Forum Projects CPH:DOX 2015 NB /6
With his permission I break into the slate of CPH:DOX previews and reviews of colleague Allan Berg to tell about the Forum of CPH:DOX, which published its programme yesterday, and it is exciting reading:
32 projects – presented ”in four categories FICTIONONFICTION, CINEMA, F:ACT and ART aiming to attract professionals from related industries to stimulate new production and financing models. This year we welcome, amongst many others… broadcasters such as ARTE, ZDF, NDR, BBC, DR, film funds from all over Europe as well as Ford Foundation, Tribeca Film Institute, Fondation Cartier, Tate Modern and Sundance Institute.”

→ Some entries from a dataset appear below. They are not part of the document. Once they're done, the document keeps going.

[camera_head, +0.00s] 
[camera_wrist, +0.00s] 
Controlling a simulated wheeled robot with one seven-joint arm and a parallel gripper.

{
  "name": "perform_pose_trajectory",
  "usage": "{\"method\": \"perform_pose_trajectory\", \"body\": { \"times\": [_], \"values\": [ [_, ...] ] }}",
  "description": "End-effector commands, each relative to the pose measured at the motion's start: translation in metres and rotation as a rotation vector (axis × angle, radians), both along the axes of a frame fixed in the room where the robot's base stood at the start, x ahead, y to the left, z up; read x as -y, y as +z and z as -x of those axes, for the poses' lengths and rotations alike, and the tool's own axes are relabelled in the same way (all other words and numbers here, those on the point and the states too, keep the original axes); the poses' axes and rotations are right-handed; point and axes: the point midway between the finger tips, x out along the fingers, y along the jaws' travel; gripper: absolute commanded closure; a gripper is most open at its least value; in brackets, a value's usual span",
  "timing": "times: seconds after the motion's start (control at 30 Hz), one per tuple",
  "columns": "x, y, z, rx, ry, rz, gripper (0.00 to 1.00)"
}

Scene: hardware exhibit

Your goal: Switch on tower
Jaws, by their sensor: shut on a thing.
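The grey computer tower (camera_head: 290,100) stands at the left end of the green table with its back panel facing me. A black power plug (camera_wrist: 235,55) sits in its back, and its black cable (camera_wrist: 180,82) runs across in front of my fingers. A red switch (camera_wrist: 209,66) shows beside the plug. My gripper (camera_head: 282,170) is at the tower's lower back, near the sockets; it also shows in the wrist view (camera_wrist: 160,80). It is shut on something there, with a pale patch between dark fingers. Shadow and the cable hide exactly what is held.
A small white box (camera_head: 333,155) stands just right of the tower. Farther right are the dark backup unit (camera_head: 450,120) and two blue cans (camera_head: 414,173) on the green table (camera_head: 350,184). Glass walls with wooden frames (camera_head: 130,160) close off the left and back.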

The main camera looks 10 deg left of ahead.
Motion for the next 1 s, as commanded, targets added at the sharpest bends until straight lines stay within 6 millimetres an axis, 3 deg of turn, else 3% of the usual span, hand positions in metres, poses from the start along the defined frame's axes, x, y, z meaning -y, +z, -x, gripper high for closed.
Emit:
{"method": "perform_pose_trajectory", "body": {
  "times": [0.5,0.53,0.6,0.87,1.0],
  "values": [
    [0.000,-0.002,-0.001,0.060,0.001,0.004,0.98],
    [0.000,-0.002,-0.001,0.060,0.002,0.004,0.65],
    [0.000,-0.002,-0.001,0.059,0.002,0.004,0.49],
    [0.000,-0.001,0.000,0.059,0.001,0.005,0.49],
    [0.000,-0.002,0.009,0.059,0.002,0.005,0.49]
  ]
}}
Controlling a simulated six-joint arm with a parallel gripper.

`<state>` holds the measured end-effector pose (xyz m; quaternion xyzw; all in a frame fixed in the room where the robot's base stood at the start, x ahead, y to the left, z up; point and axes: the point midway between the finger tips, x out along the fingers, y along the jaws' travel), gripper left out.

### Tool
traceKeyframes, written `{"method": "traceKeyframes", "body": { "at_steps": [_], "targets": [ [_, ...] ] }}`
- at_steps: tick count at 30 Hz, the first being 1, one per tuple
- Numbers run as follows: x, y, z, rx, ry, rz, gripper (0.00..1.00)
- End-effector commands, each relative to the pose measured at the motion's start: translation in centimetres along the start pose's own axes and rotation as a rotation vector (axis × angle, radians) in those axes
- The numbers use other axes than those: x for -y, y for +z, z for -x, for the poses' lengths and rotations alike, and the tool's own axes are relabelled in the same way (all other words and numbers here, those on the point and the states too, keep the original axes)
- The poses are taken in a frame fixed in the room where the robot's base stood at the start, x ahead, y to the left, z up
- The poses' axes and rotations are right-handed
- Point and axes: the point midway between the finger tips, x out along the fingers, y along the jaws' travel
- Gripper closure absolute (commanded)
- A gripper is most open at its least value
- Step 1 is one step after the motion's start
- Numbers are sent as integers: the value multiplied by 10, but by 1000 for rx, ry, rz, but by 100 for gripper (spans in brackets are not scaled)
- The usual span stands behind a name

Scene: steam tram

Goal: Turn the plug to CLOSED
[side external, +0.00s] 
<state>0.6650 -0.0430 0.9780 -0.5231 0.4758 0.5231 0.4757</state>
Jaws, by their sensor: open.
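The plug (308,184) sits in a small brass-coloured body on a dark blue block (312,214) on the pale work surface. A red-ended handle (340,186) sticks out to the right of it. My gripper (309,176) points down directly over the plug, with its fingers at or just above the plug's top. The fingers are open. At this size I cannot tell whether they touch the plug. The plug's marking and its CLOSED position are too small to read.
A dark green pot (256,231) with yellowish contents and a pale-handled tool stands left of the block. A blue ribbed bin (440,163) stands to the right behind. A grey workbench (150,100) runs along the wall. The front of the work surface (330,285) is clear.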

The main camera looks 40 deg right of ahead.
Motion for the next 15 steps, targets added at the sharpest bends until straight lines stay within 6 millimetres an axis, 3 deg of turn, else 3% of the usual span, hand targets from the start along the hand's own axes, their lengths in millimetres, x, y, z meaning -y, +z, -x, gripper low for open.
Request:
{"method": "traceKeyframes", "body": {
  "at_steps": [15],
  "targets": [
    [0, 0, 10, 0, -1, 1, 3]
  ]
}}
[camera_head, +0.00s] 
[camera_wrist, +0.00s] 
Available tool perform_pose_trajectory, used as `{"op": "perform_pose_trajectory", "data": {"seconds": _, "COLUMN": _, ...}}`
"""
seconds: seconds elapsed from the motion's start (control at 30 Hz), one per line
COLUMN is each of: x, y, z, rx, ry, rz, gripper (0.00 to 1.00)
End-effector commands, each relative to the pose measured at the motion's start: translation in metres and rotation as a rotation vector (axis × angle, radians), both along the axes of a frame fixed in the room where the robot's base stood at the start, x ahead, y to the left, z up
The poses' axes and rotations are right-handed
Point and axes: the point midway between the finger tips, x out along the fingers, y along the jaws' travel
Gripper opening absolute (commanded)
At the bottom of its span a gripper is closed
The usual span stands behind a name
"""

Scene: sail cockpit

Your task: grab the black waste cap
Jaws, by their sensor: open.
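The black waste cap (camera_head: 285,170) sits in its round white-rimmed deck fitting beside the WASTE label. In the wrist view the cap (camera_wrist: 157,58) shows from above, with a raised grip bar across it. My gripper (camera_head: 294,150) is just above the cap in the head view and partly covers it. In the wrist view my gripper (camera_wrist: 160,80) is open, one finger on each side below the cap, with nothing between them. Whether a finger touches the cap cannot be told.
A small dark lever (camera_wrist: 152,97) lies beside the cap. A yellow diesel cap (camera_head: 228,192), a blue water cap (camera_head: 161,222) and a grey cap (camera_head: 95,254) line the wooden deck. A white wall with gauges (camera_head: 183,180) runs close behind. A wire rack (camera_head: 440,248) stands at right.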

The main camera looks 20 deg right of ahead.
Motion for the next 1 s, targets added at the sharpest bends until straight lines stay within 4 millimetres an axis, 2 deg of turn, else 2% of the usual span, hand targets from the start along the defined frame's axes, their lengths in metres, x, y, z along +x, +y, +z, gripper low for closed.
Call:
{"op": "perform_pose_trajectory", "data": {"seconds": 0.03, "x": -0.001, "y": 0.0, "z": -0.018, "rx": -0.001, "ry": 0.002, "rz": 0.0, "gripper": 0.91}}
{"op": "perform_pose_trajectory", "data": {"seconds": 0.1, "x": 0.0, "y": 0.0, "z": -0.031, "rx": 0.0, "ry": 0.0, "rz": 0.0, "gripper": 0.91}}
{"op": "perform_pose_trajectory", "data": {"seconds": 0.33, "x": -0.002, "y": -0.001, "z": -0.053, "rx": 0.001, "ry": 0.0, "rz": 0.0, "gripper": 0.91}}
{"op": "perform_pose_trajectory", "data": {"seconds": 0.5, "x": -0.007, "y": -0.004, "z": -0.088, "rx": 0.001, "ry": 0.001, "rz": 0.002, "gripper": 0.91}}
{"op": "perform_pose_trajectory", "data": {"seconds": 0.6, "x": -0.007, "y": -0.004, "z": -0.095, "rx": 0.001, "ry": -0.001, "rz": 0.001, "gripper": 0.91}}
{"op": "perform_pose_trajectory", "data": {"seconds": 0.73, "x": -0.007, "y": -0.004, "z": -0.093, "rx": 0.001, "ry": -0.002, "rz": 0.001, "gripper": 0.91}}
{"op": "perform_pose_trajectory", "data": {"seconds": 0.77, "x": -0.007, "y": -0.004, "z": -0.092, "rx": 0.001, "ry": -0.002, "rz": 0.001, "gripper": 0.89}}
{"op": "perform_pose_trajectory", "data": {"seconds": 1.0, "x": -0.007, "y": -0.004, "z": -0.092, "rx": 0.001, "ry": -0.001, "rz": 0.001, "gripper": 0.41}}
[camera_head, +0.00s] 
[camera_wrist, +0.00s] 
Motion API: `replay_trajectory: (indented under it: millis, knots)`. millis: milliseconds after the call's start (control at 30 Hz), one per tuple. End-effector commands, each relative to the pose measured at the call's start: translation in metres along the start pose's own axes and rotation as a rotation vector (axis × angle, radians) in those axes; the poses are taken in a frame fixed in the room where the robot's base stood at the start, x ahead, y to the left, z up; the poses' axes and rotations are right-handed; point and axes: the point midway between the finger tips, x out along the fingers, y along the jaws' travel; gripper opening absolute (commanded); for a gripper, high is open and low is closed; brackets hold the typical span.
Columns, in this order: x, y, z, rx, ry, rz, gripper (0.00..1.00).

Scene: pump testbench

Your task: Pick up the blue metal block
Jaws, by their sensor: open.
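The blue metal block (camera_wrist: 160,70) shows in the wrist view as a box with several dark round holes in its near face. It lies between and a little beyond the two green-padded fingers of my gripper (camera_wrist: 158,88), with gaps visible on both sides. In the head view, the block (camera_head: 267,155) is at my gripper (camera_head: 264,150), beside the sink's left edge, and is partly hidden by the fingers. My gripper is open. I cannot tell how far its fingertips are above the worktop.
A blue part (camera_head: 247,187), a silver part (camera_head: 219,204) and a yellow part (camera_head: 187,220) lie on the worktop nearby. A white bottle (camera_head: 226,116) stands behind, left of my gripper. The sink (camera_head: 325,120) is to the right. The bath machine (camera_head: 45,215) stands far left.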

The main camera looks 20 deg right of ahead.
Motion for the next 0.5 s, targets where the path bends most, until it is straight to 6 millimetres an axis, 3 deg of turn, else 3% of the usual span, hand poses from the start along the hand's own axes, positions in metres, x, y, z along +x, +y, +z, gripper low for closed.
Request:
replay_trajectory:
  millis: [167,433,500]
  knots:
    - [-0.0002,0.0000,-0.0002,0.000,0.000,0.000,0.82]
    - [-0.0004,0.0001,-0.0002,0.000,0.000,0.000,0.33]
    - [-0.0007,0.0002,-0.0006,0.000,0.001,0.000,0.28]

Let me highlight four projects, one from each category. Sharunas Bartas, Lithuanian film icon, participates in “Fictionnonfiction” (hybrid is probably another word for the genre), here is the description: “Joseph Brodsky spent 17 winters in Venice. “Watermark” is the confessional meditation on the relation between water and land, between light and dark, between past and present, between the living and the inanimate.”
In the “Cinema” category you will find Emma Davie and Peter Mettler with
“Becoming Animal”: “A sensuous exploration into our animal being. Together with philosopher David Abram, we ponder our relationship to wilderness while challenging our habitual ways of seeing, in a world dominated by language, technology and cinema itself.”
In the “F:ACT” category Leonard Retel Helmrich enters with “The Camp”: “A documentary about life in Majdal Anjar, a Syrian refugee camp in Lebanon. The filmmaker registers from the inside what it is like to live in a refugee camp.”
And in the “ART” the “Leviathan” directors Verena Paravel and Lucien Castaing-Taylor has this one: “The Story of the eye part I and II reflects on the significance of cannibalistic desire in the human condition and its affinities with sexuality and spirituality.”
What that means, I will try to analyse, when filmkommentaren reports from this so-called industry part of CPH:DOX.
Photo is from the project by Lucy Walker: SlumDogs.